* [Task description]: Skip any picture you find and retype all the remaining lines exactly.

### Provided data ###

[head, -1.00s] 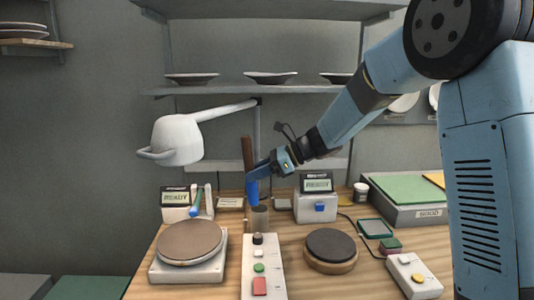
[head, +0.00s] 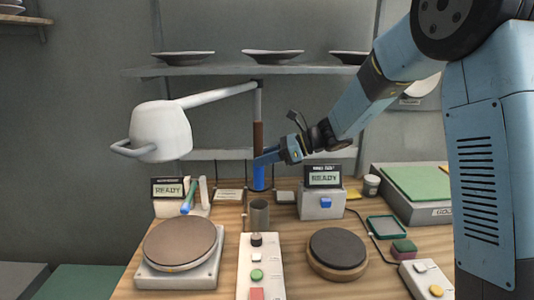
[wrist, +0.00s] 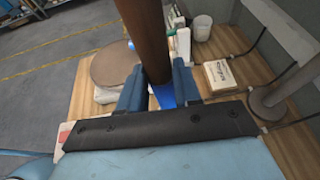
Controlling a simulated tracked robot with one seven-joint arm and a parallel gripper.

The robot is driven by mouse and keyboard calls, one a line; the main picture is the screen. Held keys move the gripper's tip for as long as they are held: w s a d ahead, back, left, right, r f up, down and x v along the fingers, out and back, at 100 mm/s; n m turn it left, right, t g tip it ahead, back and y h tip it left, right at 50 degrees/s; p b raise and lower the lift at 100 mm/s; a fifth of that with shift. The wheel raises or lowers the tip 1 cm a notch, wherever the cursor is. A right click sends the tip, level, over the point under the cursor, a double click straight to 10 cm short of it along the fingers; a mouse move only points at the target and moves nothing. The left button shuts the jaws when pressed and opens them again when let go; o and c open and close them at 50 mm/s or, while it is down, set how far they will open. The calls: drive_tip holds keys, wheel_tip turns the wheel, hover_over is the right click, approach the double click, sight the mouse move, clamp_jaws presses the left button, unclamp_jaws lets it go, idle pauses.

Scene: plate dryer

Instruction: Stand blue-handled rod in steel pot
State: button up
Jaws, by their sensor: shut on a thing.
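The rod has a brown upper shaft (head: 258,135) and a blue handle (head: 259,176) at its lower end. My gripper (head: 266,158) is shut on the rod around the top of the blue handle and holds it upright above the table. The steel pot (head: 260,216) is a small grey cylinder standing on the table just below the handle's lower end in the head view. The handle end appears clear of the pot; their depth relation is uncertain. In the wrist view the brown shaft (wrist: 146,38) rises between the fingers, and the pot is not visible.
A white lamp (head: 160,130) on an arm hangs at left. A round plate on a scale (head: 180,245), a button panel (head: 258,268) and a dark disc (head: 338,250) lie in front. A READY display box (head: 322,197) stands right of the pot. A shelf (head: 230,70) is behind.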

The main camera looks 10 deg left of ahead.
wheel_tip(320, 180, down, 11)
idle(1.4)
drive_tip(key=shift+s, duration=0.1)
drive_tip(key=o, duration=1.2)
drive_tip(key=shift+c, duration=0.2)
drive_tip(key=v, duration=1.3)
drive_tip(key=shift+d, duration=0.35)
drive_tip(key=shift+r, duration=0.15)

###

* [Answer to the task]:
[head, -1.00s] 
[head, +0.00s] 
[wrist, +0.00s] 
Controlling a simulated tracked robot with one seven-joint arm and a parallel gripper.

The robot is driven by mouse and keyboard calls, one a line; the main picture is the screen. Held keys move the gripper's tip for as long as they are held: w s a d ahead, back, left, right, r f up, down and x v along the fingers, out and back, at 100 mm/s; n m turn it left, right, t g tip it ahead, back and y h tip it left, right at 50 degrees/s; p b raise and lower the lift at 100 mm/s; a fifth of that with shift. The wheel raises or lowers the tip 1 cm a notch, wherever the cursor is. A right click sends the tip, level, over the point under the cursor, a double click straight to 10 cm short of it along the fingers; a mouse move only points at the target and moves nothing. The left button shuts the jaws when pressed and opens them again when let go; o and c open and close them at 50 mm/s or, while it is down, set how far they will open. The calls: drive_tip holds keys, wheel_tip turns the wheel, hover_over is the right click, approach the double click, sight the mouse move, clamp_jaws presses the left button, unclamp_jaws lets it go, idle pauses.

Scene: plate dryer

Instruction: Stand blue-handled rod in steel pot
State: button up
Jaws, by their sensor: shut on a thing.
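The rod has a brown upper shaft (head: 258,135) and a blue handle (head: 259,176) at its lower end. My gripper (head: 266,158) is shut on the rod around the top of the blue handle and holds it upright above the table. The steel pot (head: 260,216) is a small grey cylinder standing on the table just below the handle's lower end in the head view. The handle end appears clear of the pot; their depth relation is uncertain. In the wrist view the brown shaft (wrist: 146,38) rises between the fingers, and the pot is not visible.
A white lamp (head: 160,130) on an arm hangs at left. A round plate on a scale (head: 180,245), a button panel (head: 258,268) and a dark disc (head: 338,250) lie in front. A READY display box (head: 322,197) stands right of the pot. A shelf (head: 230,70) is behind.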

The main camera looks 10 deg left of ahead.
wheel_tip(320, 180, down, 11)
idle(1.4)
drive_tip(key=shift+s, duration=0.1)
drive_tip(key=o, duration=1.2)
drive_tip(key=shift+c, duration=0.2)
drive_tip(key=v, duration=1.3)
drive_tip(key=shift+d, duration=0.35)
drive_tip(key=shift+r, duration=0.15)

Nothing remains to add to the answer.